The Iranian president supports that they renew commercial relations with the countries of the region, notably Turkey and Russia. The initiation of a nuclear agreement with Iran, which his country negotiated with the international community and over which he has a “strong and serious intention” to, through it, allow Iran to “normalise its relations with the EU.” With the United States, Tehran “has also embarked on a new stage these last months.” All this, he summarised, constitutes “a major change since the Islamic revolution.”

Reaffirming that his country had no military nuclear ambition, but that the Iranians “were not ready to abandon the technology” that enabled them to produce civil nuclear energy, the Iranian president also declared himself ready to participate in the collective effort for global energy security. Very at ease in front of an auditorium of over a thousand attendees of the forum at Davos, who he invited – “all” – to come to Iran, smiling pleasantly, his well-groomed beard and lively expression behind his neat glasses, M. Rohani was inarguably embarked on a charm offensive to give the impression that his country was from now on open to business, with a view to the lifting of sanctions.

In a conversation with a small group of journalists, sometime later, he even chatted about his Twitter account and swore that he did not tweet himself: he left this task to “his friends”. On foreign affairs in the region, however, he did not reveal anything, in his responses to the questions of Prof. Schwab, founder of the Davos Forum.
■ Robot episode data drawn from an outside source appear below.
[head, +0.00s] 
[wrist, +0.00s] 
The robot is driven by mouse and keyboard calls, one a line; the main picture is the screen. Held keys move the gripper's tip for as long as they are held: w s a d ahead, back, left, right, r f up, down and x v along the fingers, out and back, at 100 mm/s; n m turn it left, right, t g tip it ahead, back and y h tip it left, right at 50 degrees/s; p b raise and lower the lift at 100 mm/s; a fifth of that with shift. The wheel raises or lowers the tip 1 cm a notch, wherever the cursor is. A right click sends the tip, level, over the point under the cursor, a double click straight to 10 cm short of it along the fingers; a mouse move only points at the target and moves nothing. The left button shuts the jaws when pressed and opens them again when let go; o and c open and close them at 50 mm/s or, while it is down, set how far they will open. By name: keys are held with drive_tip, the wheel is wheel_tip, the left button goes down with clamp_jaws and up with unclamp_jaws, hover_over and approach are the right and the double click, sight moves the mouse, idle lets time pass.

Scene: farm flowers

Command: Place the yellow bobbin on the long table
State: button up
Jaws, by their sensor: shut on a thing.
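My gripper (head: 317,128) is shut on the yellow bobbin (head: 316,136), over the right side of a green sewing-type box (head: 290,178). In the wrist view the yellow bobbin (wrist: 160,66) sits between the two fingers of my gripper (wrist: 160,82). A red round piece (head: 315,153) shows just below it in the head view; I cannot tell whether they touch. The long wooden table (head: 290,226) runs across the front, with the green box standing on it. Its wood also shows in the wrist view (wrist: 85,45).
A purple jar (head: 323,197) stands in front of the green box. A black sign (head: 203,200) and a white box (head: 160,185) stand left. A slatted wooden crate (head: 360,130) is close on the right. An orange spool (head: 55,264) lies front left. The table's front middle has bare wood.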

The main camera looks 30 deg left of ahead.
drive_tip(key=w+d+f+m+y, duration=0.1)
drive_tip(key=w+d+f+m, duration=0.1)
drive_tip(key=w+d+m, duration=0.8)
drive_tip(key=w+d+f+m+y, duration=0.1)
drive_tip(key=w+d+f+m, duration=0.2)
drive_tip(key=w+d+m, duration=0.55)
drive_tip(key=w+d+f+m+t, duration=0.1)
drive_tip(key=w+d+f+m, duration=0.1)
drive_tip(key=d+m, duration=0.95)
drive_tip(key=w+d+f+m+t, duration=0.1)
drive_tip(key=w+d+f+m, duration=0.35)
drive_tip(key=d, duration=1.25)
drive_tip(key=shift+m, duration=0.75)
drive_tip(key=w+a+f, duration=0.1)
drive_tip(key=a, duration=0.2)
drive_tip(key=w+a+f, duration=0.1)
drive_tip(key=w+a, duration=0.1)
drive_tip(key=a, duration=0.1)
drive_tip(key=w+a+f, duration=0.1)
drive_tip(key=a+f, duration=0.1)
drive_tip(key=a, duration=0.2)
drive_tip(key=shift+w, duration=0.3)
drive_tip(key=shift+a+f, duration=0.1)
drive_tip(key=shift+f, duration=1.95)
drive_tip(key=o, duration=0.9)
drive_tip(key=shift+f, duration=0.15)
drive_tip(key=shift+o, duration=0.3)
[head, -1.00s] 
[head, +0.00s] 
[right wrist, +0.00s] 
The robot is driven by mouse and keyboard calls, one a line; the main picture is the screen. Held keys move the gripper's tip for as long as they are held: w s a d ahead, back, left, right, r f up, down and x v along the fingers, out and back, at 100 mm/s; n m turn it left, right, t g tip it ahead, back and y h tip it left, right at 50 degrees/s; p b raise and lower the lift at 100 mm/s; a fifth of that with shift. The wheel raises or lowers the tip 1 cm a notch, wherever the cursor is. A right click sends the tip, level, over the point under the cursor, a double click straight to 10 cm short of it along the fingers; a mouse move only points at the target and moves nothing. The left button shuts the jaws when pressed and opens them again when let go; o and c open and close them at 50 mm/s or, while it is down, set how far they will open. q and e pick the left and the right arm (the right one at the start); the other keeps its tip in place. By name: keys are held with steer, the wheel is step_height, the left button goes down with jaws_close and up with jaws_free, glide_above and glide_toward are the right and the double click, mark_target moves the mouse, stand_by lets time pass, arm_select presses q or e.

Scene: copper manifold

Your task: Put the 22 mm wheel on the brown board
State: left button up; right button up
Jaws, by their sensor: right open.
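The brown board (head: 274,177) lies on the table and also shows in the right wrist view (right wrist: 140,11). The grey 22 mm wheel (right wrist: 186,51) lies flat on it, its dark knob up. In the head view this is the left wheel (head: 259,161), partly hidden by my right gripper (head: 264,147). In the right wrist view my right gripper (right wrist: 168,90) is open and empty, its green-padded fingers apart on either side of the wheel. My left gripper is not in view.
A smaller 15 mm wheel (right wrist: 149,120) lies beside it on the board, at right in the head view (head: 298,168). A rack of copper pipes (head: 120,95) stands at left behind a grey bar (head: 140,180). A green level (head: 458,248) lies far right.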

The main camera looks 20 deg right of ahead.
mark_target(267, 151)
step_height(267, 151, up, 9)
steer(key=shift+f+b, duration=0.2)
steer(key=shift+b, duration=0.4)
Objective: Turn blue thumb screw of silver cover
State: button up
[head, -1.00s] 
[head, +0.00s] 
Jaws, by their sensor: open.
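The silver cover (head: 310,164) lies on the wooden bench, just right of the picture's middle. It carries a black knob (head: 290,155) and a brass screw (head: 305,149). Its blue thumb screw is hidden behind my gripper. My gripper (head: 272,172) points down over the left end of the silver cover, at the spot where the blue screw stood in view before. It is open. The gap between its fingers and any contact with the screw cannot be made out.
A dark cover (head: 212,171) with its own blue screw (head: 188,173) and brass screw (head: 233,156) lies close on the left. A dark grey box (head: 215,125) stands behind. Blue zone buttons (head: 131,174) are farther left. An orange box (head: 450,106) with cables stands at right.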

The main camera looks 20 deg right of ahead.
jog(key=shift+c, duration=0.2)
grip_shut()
In Syria, he proposes to “stop the bloodbath”, then to drive out “the terrorists come from elsewhere”. As for Israel, nothing is giving: when Professor Schwab asked him if he wanted better relations with “all” the countries of the region, without exception, M. Rohani clarified, with a large smile, “With all those which recognise us.”


Proceed with Prudence

For Vali Nasr, dean of the international faculty of Johns Hopkins University in Washington and specialist on Iran, the performance of M. Rohani at Davos consisted of “bypassing the nuclear question and putting the emphasis on integration of his country into the regional and global economy, which is a new direction.” This president wants to give an alternative image, analysed another expert, Iranian, who wished to remain anonymous. “He does not mix any ideology or revolutionary rhetoric into his speech. He has decided to use all possible occasions to address the world, and in particular to the Americans and Europeans.”

And Davos has provided him with a brilliant forum. A little later, the US Secretary of the Treasury, Jacob Lew, did however temper the potential enthusiasm that the Iranian president had stirred up, putting American companies on their guard. In an interview with the BBC, he urged them to “proceed with prudence” and not to launch themselves into Iran while the majority of sanctions were still in place.

Speaking at the same forum a few hours later, Benjamin Netanyahou knew that it would be more difficult to counter Hassan Rohani than his predecessor, Mahmoud Ahmadinejad. The Israelian delegation to Davos was backed up by Shimon Peres and Tzipi Livni. The Israeli prime minister delivered a superb advertisement for Israel, “nation of technological innovation”, but his smile slipped when he was question on the performance of the Iranian president. “Yes, he has changed his speeches,” he said, “but has not changed in his actions. He denounces foreign interventions in Syria? But we know that all of Iran is intervening in Syria, with its revolutionary guards on the ground!”